Goal: Add a narrow but honest CURL baseline for pixel-observation, continuous-action environments by extending the current DrQ lane with a contrastive auxiliary representation loss.

Architecture: Keep this release deliberately small and architecture-compatible with the existing image-control path. Reuse the current pixel wrappers, replay-buffer runtime, action-scaling path, and SAC-style actor-critic update shape from DrQ, but introduce a dedicated CURL model/algorithm/trainer so the auxiliary contrastive encoder update is explicit. Implement a CNN-backed actor, twin critics, target networks, random-shift augmentation, and an InfoNCE-style contrastive loss over two augmented views of the same observation.
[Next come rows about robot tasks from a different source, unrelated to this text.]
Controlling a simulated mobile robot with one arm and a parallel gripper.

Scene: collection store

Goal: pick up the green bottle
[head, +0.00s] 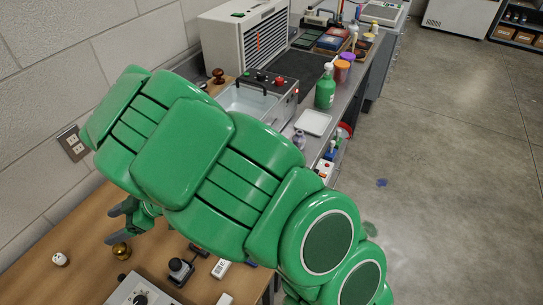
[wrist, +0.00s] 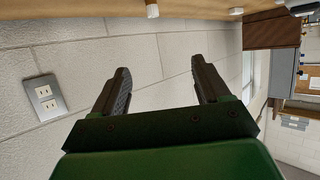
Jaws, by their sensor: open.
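The green bottle (head: 325,92) stands upright on the grey bench in the head view, with a pale top and a light label. It is not visible in the wrist view. My gripper (head: 116,222) is at the left of the head view, above the wooden table and far from the bottle. In the wrist view its two dark fingers (wrist: 162,84) are apart with nothing between them. My green arm covers much of the middle of the head view.
A white tray (head: 313,123) lies in front of the bottle. Orange and purple-lidded jars (head: 342,71) stand just behind it. A metal basin unit (head: 262,98) is to its left. The wooden table (head: 62,225) holds several small items. The floor at right is open.

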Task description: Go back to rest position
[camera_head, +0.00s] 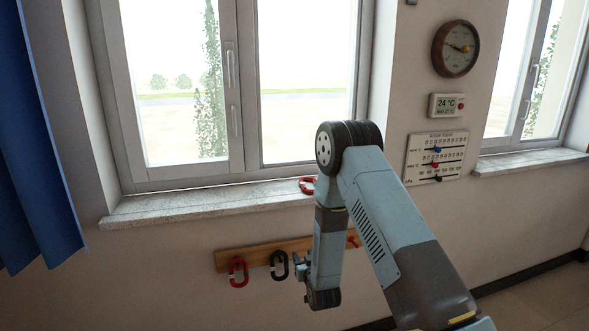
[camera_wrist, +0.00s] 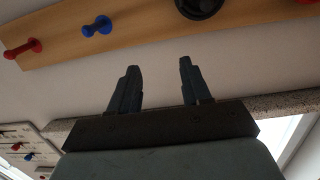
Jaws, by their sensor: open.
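My gripper (camera_wrist: 159,66) is open in the wrist view, with nothing between its two dark fingers. Its fingers point toward the wall beside the wooden peg board (camera_wrist: 150,24), which also shows low on the wall in the head view (camera_head: 256,251). In the head view my arm is bent, its forearm hanging down in front of the right part of the board and hiding some of it. The wrist view shows a red peg (camera_wrist: 22,49), a blue peg (camera_wrist: 97,27) and part of a black object (camera_wrist: 199,6).
A red hook-shaped object (camera_head: 238,272) and a black one (camera_head: 278,265) hang on the board. Another red object (camera_head: 307,185) lies on the windowsill (camera_head: 205,202), partly behind my arm. A blue curtain (camera_head: 38,150) hangs left. A dial (camera_head: 455,48), thermometer display (camera_head: 446,106) and slider panel (camera_head: 436,157) are right.

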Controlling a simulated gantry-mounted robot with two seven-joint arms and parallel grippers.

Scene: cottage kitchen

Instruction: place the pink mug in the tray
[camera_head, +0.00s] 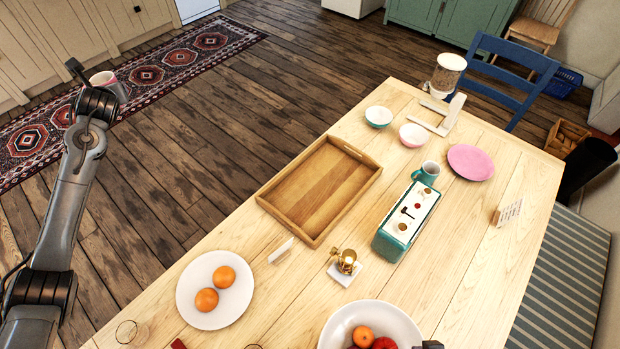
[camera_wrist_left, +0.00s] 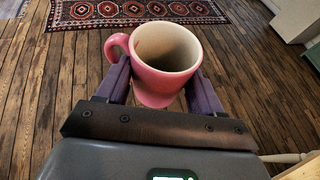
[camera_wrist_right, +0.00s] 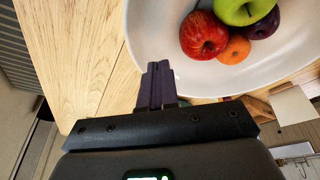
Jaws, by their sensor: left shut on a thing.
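The pink mug (camera_wrist_left: 165,62) is in my left gripper (camera_wrist_left: 158,92), upright between the two fingers, with its handle to the left in the left wrist view. In the head view the left gripper (camera_head: 98,88) holds the mug (camera_head: 103,78) at the upper left, over the floor and away from the table. The wooden tray (camera_head: 318,190) lies empty on the table, right of the left gripper. My right gripper (camera_wrist_right: 158,84) is shut and empty in the right wrist view, beside the fruit bowl; only a bit of that arm shows at the head view's bottom edge.
A plate with two oranges (camera_head: 186,290) and a bowl of fruit (camera_head: 335,325) are near the tray's front side.

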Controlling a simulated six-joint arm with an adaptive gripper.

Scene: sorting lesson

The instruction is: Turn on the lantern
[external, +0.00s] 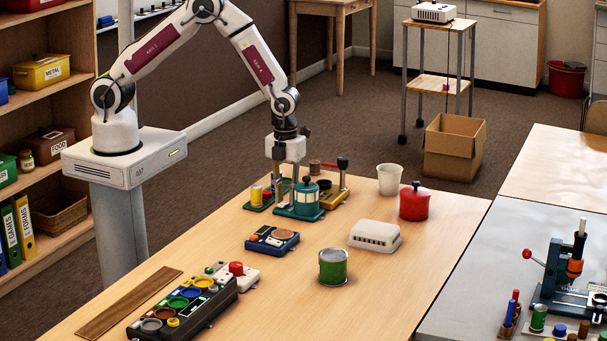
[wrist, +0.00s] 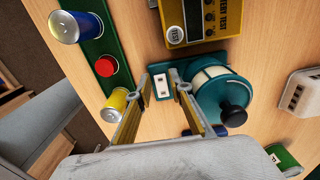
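The lantern is a teal body with a cream band and a black knob. It stands on a teal base in the external view (external: 307,196), and its body shows right of my gripper in the wrist view (wrist: 218,92). A white switch plate (wrist: 161,88) sits on the base beside the lantern body. My gripper (external: 285,190) points down over the switch side of the base. Its fingers are apart in the wrist view (wrist: 161,80), with the switch plate seen between them and nothing held. I cannot tell whether the fingertips touch the base.
A yellow tester (wrist: 195,18) stands close behind the lantern. A green tray (wrist: 92,46) holds a blue can, a red button and a yellow can (wrist: 116,101) close to my left finger. A red pot (external: 414,203) and white cup (external: 390,180) stand right. The table's front right is clear.

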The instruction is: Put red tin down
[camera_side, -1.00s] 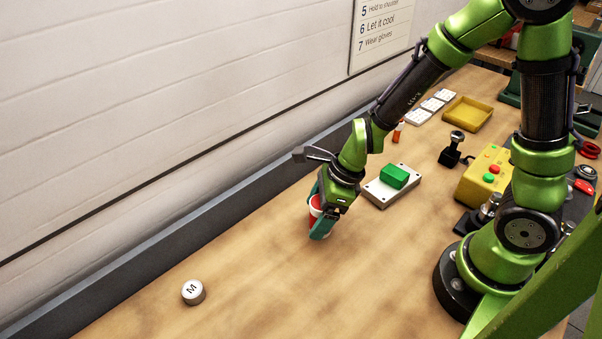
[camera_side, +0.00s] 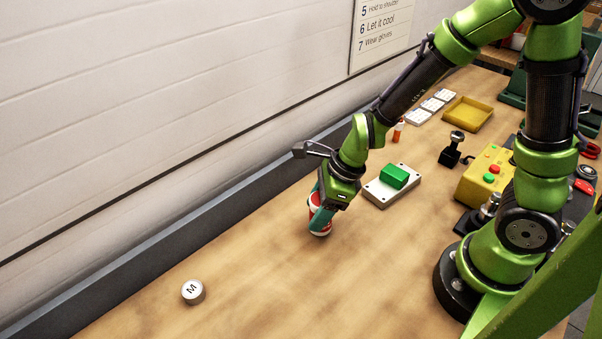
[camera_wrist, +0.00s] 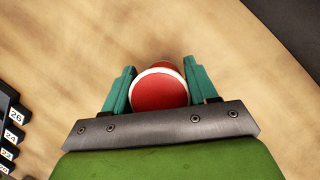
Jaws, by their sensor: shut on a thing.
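The red tin (camera_side: 320,228) has white bands and stands between the green-blue fingers of my gripper (camera_side: 321,215), at or just above the wooden table; I cannot tell whether its base touches. In the wrist view, the tin's round red top with a white rim (camera_wrist: 159,89) sits between the two fingers of my gripper (camera_wrist: 161,88), one finger on each side. The gripper is shut on the tin. Part of the tin is hidden by the fingers in the side view.
A white plate with a green block (camera_side: 394,176) lies right of the gripper. A grey round weight marked M (camera_side: 193,292) stands at front left. A yellow tray (camera_side: 467,114), black joystick (camera_side: 453,149) and yellow button box (camera_side: 485,178) are farther right. The table (camera_side: 290,285) is clear around the tin.
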Explicitly do not implement Atari/discrete-action CURL, offline pixel datasets, or the broader Decision Transformer / world-model stack in this batch.

Tech Stack: Python 3.10, PyTorch, Gymnasium, pytest, existing rl_training config/checkpoint/API stack.


Task 1: Add failing CURL coverage

Files: - Create: tests/test_curl_update.py - Create: tests/test_curl_trainer_smoke.py - Create: tests/test_curl_reference_script.py - Modify: tests/test_package_api_exports.py - Modify: tests/test_public_api.py - Modify: tests/test_checkpoint_workflows.py - Modify: tests/test_experiment_manager.py - Modify: tests/test_cli.py - Modify: tests/test_package_smoke.py

Step 1: Write the failing test - CNNCURLModel.sample_actions() returns policy outputs for pixel observations and continuous actions. - curl_loss() returns named critic / actor / contrastive metrics. - CURL.update() returns metrics including curl_loss and tracks update count. - train_curl() writes a checkpoint and evaluation metrics on a tiny render-backed pixel env. - root/api/algorithms package exports include CURL. - checkpoint workflows can evaluate and resume a saved curl checkpoint. - packaged config resolves outside repo root and reference script runs as smoke command.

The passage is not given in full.